-- start of Items --

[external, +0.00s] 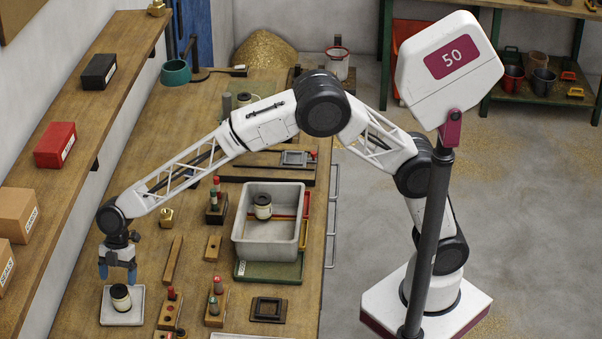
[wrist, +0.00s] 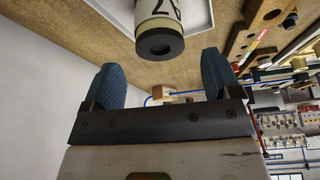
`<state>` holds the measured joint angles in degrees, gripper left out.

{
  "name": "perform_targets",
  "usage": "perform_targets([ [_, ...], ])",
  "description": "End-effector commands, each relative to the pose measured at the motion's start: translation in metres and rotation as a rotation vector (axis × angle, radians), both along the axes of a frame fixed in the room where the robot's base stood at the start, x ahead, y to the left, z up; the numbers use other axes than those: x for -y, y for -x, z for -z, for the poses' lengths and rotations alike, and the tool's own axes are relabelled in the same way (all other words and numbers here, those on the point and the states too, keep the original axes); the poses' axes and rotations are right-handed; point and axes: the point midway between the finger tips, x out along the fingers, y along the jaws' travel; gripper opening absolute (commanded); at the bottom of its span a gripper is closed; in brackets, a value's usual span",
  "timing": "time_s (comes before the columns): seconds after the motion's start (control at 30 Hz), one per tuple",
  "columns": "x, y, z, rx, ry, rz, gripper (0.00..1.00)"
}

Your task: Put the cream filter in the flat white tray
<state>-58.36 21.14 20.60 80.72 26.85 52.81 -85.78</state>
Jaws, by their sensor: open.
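A cream filter (external: 121,298) with dark ends stands on the flat white tray (external: 106,316) at the lower left of the external view. My gripper (external: 117,274) is open and empty just above and behind it, its blue fingers pointing down. In the wrist view the filter (wrist: 158,22), with part of a dark number on it, lies beyond and between the open fingertips (wrist: 160,70), apart from both. The tray's white edge (wrist: 205,14) shows beside it. A second, similar cream filter (external: 263,207) stands in the deep pale bin (external: 268,248).
Wooden blocks with red-topped pieces (external: 171,312) stand right of the tray. A dark square frame (external: 268,309) lies further right. A long shelf (external: 92,110) with boxes runs along the left wall. Bare bench lies between the tray and the shelf.

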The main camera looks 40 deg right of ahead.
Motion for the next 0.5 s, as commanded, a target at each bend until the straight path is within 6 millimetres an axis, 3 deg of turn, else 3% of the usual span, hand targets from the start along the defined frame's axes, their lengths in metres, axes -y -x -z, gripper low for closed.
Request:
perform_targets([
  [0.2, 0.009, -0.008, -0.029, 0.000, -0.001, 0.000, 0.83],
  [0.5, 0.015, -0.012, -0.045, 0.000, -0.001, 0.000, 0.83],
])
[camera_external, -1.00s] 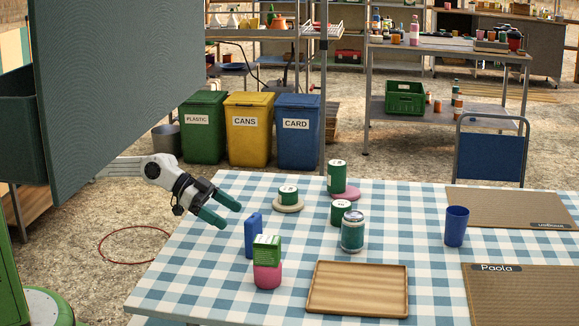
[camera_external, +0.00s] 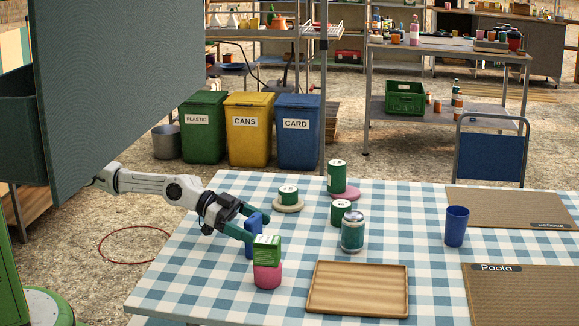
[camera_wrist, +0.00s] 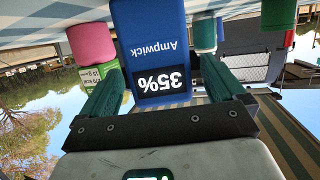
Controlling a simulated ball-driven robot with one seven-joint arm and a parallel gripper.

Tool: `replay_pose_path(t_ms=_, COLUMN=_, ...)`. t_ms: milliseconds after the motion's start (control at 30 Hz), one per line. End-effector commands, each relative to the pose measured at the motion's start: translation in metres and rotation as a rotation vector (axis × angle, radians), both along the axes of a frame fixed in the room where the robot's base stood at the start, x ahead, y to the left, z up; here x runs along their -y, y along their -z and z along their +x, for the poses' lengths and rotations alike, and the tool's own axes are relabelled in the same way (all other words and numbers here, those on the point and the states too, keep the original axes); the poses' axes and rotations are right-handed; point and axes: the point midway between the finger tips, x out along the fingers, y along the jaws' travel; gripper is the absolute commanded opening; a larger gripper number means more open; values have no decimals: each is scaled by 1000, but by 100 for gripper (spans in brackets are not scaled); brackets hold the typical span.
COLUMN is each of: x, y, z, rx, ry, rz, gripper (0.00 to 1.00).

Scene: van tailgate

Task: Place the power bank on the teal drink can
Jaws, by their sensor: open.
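The blue power bank (camera_external: 249,246) stands upright on the checkered table near its left edge. In the wrist view the power bank (camera_wrist: 150,40) appears upside down, with "Ampwick" and "35%" on its face. My gripper (camera_external: 255,224) is open, its green fingers at the upper part of the power bank. In the wrist view my gripper (camera_wrist: 163,75) has one finger on each side of it, and I see no clear contact. The teal drink can (camera_external: 352,234), with a silvery top, stands upright to the right, with nothing on it.
A green box (camera_external: 267,249) sits on a pink can (camera_external: 267,276) just in front of the power bank. Green tins (camera_external: 340,212) stand behind the teal can. A wooden tray (camera_external: 357,290) lies in front, and a blue cup (camera_external: 456,226) stands right.

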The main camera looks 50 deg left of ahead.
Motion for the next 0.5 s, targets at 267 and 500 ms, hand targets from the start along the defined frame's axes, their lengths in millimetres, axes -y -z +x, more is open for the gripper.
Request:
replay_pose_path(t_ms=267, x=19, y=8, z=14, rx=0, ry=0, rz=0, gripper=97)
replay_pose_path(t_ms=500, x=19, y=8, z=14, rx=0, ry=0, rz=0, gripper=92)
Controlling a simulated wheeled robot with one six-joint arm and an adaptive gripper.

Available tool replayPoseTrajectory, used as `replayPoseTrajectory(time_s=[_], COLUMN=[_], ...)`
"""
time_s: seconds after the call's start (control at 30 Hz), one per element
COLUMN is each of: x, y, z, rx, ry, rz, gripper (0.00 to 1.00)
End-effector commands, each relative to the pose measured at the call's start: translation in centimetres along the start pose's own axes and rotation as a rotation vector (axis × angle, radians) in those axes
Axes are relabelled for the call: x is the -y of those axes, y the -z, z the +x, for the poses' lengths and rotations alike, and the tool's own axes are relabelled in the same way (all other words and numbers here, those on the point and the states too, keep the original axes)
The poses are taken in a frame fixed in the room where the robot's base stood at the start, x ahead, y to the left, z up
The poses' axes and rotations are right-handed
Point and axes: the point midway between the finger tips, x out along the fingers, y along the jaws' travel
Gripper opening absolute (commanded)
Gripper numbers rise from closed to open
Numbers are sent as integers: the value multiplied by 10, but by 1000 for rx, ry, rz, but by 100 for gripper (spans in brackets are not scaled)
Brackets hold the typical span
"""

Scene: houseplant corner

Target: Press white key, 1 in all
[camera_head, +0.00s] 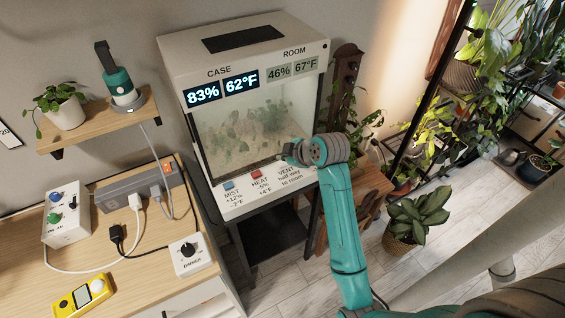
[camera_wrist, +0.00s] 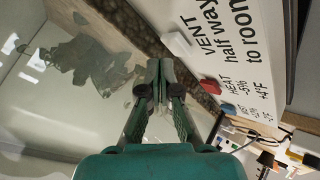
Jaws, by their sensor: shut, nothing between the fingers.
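The white case (camera_head: 245,110) has a row of keys along its front ledge. The blue key (camera_head: 229,186) is labelled MIST and the red key (camera_head: 257,174) is labelled HEAT. The VENT label (camera_head: 288,171) is at the right end of the row; its white key is not clearly visible behind my gripper (camera_head: 289,152). In the wrist view, my gripper (camera_wrist: 160,72) is shut and empty, in front of the case glass and beside the ledge. The red key (camera_wrist: 210,86) and blue key (camera_wrist: 228,109) show to its right. I cannot tell whether the fingertips touch anything.
The case displays (camera_head: 222,88) read 83% and 62°F for CASE, 46% and 67°F for ROOM. Left is a wooden desk (camera_head: 110,270) with a power strip (camera_head: 140,192), a dimmer (camera_head: 190,254) and cables. A potted plant (camera_head: 418,216) stands on the floor at right.

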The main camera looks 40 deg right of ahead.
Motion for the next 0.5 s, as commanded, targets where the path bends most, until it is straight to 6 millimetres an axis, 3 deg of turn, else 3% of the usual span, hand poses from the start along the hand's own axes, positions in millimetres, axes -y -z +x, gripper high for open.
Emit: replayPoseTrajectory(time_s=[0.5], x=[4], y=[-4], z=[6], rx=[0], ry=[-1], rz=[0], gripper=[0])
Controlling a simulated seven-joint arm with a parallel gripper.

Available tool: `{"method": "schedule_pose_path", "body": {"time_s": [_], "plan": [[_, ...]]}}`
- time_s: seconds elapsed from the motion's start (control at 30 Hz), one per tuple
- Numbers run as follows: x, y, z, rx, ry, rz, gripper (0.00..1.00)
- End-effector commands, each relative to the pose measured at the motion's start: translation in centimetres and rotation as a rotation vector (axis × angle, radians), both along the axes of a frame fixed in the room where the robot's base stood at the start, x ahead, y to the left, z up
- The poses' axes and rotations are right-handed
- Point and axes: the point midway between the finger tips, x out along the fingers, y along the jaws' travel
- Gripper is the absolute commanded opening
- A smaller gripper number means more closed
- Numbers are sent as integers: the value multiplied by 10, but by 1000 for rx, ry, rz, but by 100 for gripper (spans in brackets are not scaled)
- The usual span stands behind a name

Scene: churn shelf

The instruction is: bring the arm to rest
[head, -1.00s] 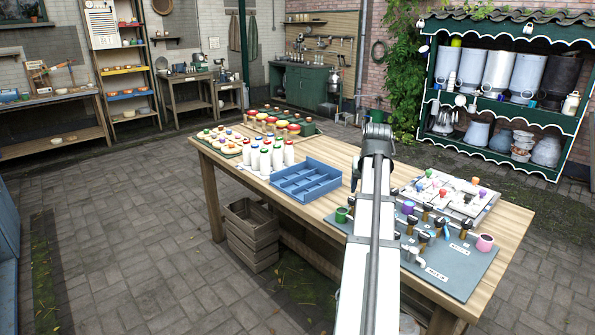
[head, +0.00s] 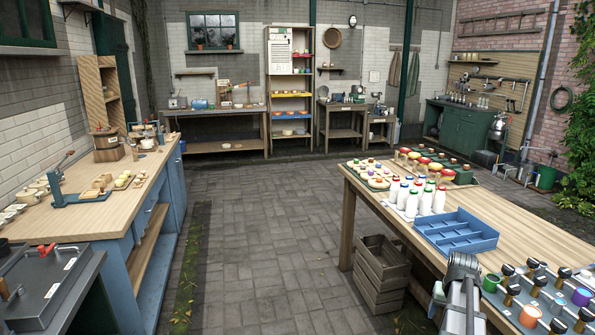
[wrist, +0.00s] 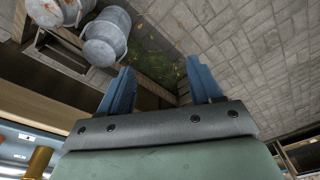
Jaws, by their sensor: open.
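My gripper (wrist: 160,85) shows in the wrist view with its two blue fingers apart and nothing between them. Brick paving and a mossy strip show beyond the fingertips. In the head view, part of my arm (head: 461,290) stands at the bottom edge, in front of the near side of the wooden table (head: 520,215). The gripper itself cannot be made out in the head view.
In the wrist view, grey metal churns (wrist: 105,38) stand at upper left. On the table are white bottles (head: 411,198), a blue divided tray (head: 456,234) and several knobs. A crate (head: 380,275) stands beside it. A blue workbench (head: 110,205) is left; paving between is clear.

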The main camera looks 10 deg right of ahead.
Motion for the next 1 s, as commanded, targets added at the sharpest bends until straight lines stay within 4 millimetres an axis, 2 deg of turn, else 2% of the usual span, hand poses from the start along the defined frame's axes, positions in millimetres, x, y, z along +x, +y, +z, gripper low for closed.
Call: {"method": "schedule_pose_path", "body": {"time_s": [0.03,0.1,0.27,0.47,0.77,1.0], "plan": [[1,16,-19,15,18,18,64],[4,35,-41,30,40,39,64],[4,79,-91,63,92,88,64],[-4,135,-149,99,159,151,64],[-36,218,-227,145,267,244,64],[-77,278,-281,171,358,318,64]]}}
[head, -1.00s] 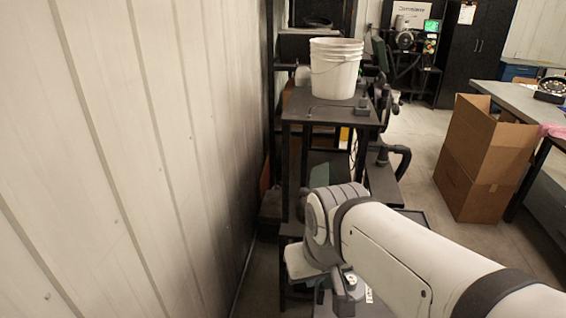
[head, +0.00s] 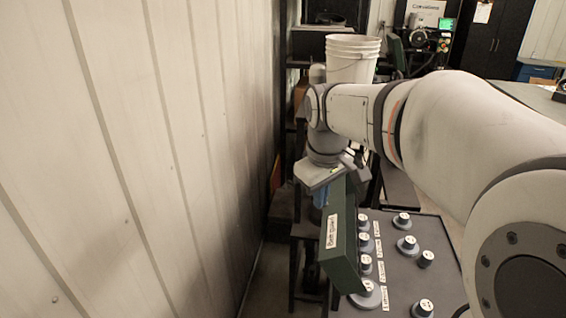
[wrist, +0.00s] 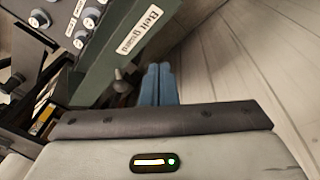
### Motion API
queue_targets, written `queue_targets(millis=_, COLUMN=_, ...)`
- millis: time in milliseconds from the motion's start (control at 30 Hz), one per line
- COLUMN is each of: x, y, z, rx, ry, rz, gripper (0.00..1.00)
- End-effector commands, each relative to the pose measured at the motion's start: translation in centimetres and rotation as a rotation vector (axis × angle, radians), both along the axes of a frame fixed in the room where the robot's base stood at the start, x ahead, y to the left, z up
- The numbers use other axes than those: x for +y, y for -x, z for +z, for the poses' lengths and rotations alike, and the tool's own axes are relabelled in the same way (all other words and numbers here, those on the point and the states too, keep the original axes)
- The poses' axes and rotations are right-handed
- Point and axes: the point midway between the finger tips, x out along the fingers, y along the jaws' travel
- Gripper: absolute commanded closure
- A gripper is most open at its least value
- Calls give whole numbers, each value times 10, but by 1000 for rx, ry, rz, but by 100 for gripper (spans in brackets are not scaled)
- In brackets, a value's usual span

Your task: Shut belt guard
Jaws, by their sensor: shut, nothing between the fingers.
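The belt guard is a dark green panel (head: 340,240) with a white label, standing upright along the left edge of a dark board, so it is open. In the wrist view the guard (wrist: 112,62) shows its "Belt guard" label and a small dark knob (wrist: 120,82). My gripper has blue fingers (head: 320,196), shut and empty, at the guard's far left side in the head view. In the wrist view the closed fingers (wrist: 158,84) are just right of the guard and knob. I cannot tell whether they touch it.
The dark board (head: 405,275) carries several round grey knobs or wheels (head: 408,245) with white labels. A pale panelled wall (head: 130,160) runs close on the left. A white bucket (head: 352,60) stands behind my arm. Free floor between wall and board is narrow.

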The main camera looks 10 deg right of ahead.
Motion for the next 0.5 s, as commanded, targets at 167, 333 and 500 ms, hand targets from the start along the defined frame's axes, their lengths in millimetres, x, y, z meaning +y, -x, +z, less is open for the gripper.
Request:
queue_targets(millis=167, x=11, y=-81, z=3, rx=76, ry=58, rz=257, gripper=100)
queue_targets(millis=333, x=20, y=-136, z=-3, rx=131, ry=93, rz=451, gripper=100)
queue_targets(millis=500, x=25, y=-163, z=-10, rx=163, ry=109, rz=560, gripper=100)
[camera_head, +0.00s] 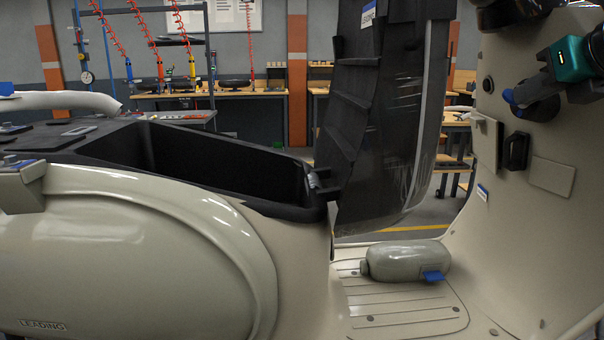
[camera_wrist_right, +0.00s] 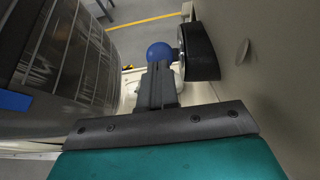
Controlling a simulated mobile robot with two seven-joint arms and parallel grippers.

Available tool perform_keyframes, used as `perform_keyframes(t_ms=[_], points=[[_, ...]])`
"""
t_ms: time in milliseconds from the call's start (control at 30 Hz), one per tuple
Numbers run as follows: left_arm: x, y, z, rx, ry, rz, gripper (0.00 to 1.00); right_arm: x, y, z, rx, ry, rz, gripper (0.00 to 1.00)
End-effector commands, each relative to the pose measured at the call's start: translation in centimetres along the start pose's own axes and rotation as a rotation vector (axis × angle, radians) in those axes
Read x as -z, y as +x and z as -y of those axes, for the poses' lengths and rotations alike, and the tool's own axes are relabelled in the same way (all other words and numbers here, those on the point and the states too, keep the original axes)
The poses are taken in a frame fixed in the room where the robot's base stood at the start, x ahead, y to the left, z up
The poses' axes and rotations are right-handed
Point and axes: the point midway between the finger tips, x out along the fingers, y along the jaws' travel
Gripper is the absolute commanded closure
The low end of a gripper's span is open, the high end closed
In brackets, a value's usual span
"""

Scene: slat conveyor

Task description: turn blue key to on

-- end of Items --

- [The request]:
Only the lines from the one containing "### Motion API" through the one containing "- COLUMN is" are to be reproduced, exactly as they appear.

- [Worked solution]:
### Motion API
queue_targets, written `queue_targets(millis=_, COLUMN=_, ...)`
- millis: time in milliseconds from the motion's start (control at 30 Hz), one per line
- COLUMN is each of: x, y, z, rx, ry, rz, gripper (0.00..1.00)

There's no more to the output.